= What to work on =
Could you write out every record below exactly, leaving out any pictures?

◆ ◆ ◆ ◆ ◆ ◆ ◆

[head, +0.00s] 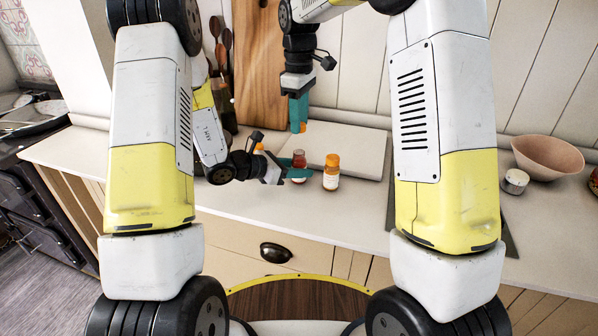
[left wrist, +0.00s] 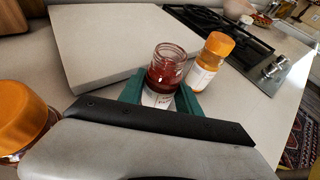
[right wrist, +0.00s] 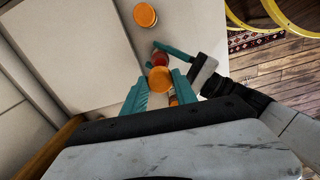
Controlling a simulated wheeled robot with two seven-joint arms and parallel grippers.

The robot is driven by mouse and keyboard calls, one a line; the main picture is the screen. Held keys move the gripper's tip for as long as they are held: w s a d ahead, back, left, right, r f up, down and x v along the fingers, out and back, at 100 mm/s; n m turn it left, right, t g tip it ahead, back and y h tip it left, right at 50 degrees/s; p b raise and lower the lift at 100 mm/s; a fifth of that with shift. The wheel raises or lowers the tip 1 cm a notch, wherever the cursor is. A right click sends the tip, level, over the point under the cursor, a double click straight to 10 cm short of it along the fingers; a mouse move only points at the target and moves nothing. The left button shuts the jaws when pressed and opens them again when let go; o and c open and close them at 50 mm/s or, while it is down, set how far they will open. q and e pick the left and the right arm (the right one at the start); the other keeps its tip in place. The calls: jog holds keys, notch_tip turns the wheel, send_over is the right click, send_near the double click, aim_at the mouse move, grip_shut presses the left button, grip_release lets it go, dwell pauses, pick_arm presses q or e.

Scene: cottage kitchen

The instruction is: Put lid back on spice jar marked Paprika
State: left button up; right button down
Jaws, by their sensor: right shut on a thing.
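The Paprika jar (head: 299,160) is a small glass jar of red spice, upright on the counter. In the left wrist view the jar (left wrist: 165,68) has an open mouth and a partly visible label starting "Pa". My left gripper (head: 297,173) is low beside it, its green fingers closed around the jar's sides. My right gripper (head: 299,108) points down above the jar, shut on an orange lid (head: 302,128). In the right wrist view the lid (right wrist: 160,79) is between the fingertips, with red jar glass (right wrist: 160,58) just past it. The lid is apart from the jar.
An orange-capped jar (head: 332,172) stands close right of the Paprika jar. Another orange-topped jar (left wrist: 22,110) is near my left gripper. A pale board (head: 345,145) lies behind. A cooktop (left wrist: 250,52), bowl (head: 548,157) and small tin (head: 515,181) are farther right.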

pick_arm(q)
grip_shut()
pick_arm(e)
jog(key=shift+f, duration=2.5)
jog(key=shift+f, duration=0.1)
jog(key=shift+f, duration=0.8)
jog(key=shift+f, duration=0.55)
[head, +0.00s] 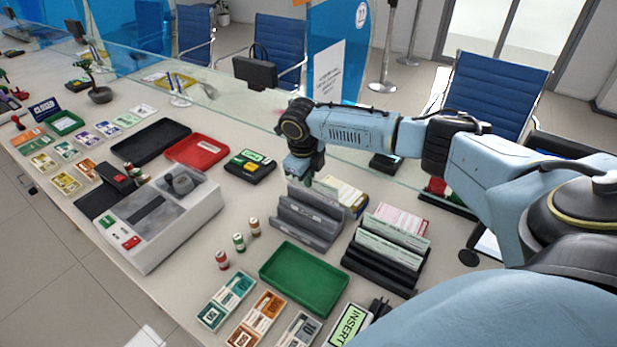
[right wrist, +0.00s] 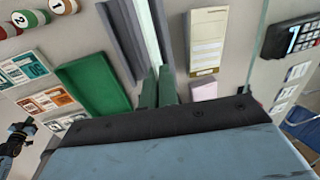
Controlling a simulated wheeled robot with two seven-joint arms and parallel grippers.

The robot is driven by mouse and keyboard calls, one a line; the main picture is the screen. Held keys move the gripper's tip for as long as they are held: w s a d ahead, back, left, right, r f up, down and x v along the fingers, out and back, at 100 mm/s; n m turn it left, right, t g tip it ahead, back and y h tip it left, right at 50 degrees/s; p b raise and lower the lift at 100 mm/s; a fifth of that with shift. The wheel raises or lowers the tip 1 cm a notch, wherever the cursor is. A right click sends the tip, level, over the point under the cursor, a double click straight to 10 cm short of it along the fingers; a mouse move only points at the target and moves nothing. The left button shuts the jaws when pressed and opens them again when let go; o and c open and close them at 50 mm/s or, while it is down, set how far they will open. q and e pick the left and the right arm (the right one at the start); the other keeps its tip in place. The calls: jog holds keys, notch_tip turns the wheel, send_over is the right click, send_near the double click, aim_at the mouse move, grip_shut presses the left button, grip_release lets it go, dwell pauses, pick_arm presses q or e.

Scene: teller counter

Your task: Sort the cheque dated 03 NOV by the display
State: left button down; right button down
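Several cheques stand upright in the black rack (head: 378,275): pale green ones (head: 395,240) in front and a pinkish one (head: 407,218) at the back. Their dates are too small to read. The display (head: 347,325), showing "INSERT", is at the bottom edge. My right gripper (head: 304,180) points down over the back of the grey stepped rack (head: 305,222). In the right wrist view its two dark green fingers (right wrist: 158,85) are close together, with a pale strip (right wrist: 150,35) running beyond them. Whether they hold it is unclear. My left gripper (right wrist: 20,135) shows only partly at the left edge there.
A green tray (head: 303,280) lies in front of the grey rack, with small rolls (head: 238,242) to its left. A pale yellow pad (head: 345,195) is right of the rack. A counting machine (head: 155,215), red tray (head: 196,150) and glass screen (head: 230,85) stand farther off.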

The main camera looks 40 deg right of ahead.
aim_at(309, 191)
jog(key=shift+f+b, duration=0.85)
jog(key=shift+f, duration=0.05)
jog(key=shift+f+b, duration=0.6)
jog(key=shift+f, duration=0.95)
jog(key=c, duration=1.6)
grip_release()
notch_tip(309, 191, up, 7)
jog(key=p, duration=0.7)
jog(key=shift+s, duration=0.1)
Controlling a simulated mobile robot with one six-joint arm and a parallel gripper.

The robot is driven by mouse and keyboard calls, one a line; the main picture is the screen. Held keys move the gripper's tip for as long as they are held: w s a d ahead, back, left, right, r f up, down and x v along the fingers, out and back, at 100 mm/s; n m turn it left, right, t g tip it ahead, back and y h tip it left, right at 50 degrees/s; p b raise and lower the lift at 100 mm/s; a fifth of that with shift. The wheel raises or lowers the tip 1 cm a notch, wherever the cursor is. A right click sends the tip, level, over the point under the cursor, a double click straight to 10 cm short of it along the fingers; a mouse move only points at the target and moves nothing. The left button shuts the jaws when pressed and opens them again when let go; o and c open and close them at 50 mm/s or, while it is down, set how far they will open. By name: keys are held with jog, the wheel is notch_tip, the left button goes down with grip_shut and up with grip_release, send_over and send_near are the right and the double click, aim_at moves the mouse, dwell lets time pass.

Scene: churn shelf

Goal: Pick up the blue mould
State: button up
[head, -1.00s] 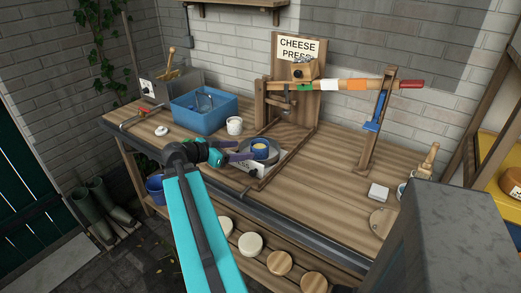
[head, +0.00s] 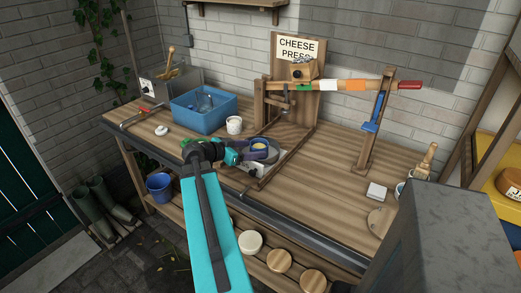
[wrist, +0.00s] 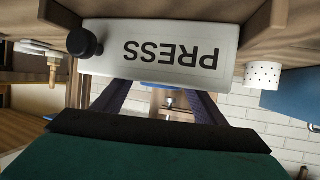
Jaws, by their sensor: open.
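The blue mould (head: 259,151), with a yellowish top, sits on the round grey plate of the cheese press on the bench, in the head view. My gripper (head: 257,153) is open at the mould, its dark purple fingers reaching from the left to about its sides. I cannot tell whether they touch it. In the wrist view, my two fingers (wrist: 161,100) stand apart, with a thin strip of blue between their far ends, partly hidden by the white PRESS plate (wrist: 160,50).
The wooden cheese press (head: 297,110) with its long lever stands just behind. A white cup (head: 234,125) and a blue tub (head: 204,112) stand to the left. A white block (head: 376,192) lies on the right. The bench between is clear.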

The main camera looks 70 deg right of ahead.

◆ ◆ ◆ ◆ ◆ ◆ ◆

= Solution =
[head, +0.00s] 
[left wrist, +0.00s] 
[right wrist, +0.00s] 
Controlling a simulated wheeled robot with two seven-joint arms and parallel grippers.

The robot is driven by mouse and keyboard calls, one a line; the main picture is the screen. Held keys move the gripper's tip for as long as they are held: w s a d ahead, back, left, right, r f up, down and x v along the fingers, out and back, at 100 mm/s; n m turn it left, right, t g tip it ahead, back and y h tip it left, right at 50 degrees/s; p b raise and lower the lift at 100 mm/s; a fifth of that with shift. The wheel raises or lowers the tip 1 cm a notch, wherever the cursor is. A right click sends the tip, level, over the point under the cursor, a double click straight to 10 cm short of it along the fingers; a mouse move only points at the target and moves nothing. The left button shuts the jaws when pressed and opens them again when let go; o and c open and close them at 50 mm/s or, while it is down, set how far they will open. q and e pick the left and the right arm (the right one at the start); the other keeps its tip in place. The calls: jog holds keys, notch_tip turns the wheel, send_over is the right click, send_near the double click, aim_at the mouse move, grip_shut presses the left button, grip_release lets it go, dwell pauses, pick_arm presses q or e.

Scene: cottage kitchen

The instruction is: Put lid back on spice jar marked Paprika
State: left button up; right button down
Jaws, by their sensor: right shut on a thing.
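The Paprika jar (head: 299,160) is a small glass jar of red spice, upright on the counter. In the left wrist view the jar (left wrist: 165,68) has an open mouth and a partly visible label starting "Pa". My left gripper (head: 297,173) is low beside it, its green fingers closed around the jar's sides. My right gripper (head: 299,108) points down above the jar, shut on an orange lid (head: 302,128). In the right wrist view the lid (right wrist: 160,79) is between the fingertips, with red jar glass (right wrist: 160,58) just past it. The lid is apart from the jar.
An orange-capped jar (head: 332,172) stands close right of the Paprika jar. Another orange-topped jar (left wrist: 22,110) is near my left gripper. A pale board (head: 345,145) lies behind. A cooktop (left wrist: 250,52), bowl (head: 548,157) and small tin (head: 515,181) are farther right.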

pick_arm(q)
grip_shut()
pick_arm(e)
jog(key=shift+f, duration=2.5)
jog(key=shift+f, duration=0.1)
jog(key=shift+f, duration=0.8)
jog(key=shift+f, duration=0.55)
[head, +0.00s] 
[right wrist, +0.00s] 
Controlling a simulated wheeled robot with two seven-joint arms and parallel grippers.

The robot is driven by mouse and keyboard calls, one a line; the main picture is the screen. Held keys move the gripper's tip for as long as they are held: w s a d ahead, back, left, right, r f up, down and x v along the fingers, out and back, at 100 mm/s; n m turn it left, right, t g tip it ahead, back and y h tip it left, right at 50 degrees/s; p b raise and lower the lift at 100 mm/s; a fifth of that with shift. The wheel raises or lowers the tip 1 cm a notch, wherever the cursor is. A right click sends the tip, level, over the point under the cursor, a double click straight to 10 cm short of it along the fingers; a mouse move only points at the target and moves nothing. The left button shuts the jaws when pressed and opens them again when let go; o and c open and close them at 50 mm/s or, while it is down, set how far they will open. q and e pick the left and the right arm (the right one at the start); the other keeps its tip in place. The calls: jog holds keys, notch_tip turns the wheel, send_over is the right click, send_near the double click, aim_at the mouse move, grip_shut presses the left button, grip_release lets it go, dwell pauses, pick_arm presses q or e.

Scene: teller counter

Your task: Sort the cheque dated 03 NOV by the display
State: left button down; right button down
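Several cheques stand upright in the black rack (head: 378,275): pale green ones (head: 395,240) in front and a pinkish one (head: 407,218) at the back. Their dates are too small to read. The display (head: 347,325), showing "INSERT", is at the bottom edge. My right gripper (head: 304,180) points down over the back of the grey stepped rack (head: 305,222). In the right wrist view its two dark green fingers (right wrist: 158,85) are close together, with a pale strip (right wrist: 150,35) running beyond them. Whether they hold it is unclear. My left gripper (right wrist: 20,135) shows only partly at the left edge there.
A green tray (head: 303,280) lies in front of the grey rack, with small rolls (head: 238,242) to its left. A pale yellow pad (head: 345,195) is right of the rack. A counting machine (head: 155,215), red tray (head: 196,150) and glass screen (head: 230,85) stand farther off.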

The main camera looks 40 deg right of ahead.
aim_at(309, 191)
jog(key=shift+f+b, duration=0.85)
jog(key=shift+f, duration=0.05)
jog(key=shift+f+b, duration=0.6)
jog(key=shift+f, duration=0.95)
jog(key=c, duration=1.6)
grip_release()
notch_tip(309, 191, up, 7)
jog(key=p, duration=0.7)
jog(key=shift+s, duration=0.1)
Controlling a simulated mobile robot with one six-joint arm and a parallel gripper.

The robot is driven by mouse and keyboard calls, one a line; the main picture is the screen. Held keys move the gripper's tip for as long as they are held: w s a d ahead, back, left, right, r f up, down and x v along the fingers, out and back, at 100 mm/s; n m turn it left, right, t g tip it ahead, back and y h tip it left, right at 50 degrees/s; p b raise and lower the lift at 100 mm/s; a fifth of that with shift. The wheel raises or lowers the tip 1 cm a notch, wherever the cursor is. A right click sends the tip, level, over the point under the cursor, a double click straight to 10 cm short of it along the fingers; a mouse move only points at the target and moves nothing. The left button shuts the jaws when pressed and opens them again when let go; o and c open and close them at 50 mm/s or, while it is down, set how far they will open. By name: keys are held with jog, the wheel is notch_tip, the left button goes down with grip_shut and up with grip_release, send_over and send_near are the right and the double click, aim_at moves the mouse, dwell lets time pass.

Scene: churn shelf

Goal: Pick up the blue mould
State: button up
[head, -1.00s] 
[head, +0.00s] 
[wrist, +0.00s] 
Jaws, by their sensor: open.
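The blue mould (head: 259,151), with a yellowish top, sits on the round grey plate of the cheese press on the bench, in the head view. My gripper (head: 257,153) is open at the mould, its dark purple fingers reaching from the left to about its sides. I cannot tell whether they touch it. In the wrist view, my two fingers (wrist: 161,100) stand apart, with a thin strip of blue between their far ends, partly hidden by the white PRESS plate (wrist: 160,50).
The wooden cheese press (head: 297,110) with its long lever stands just behind. A white cup (head: 234,125) and a blue tub (head: 204,112) stand to the left. A white block (head: 376,192) lies on the right. The bench between is clear.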

The main camera looks 70 deg right of ahead.

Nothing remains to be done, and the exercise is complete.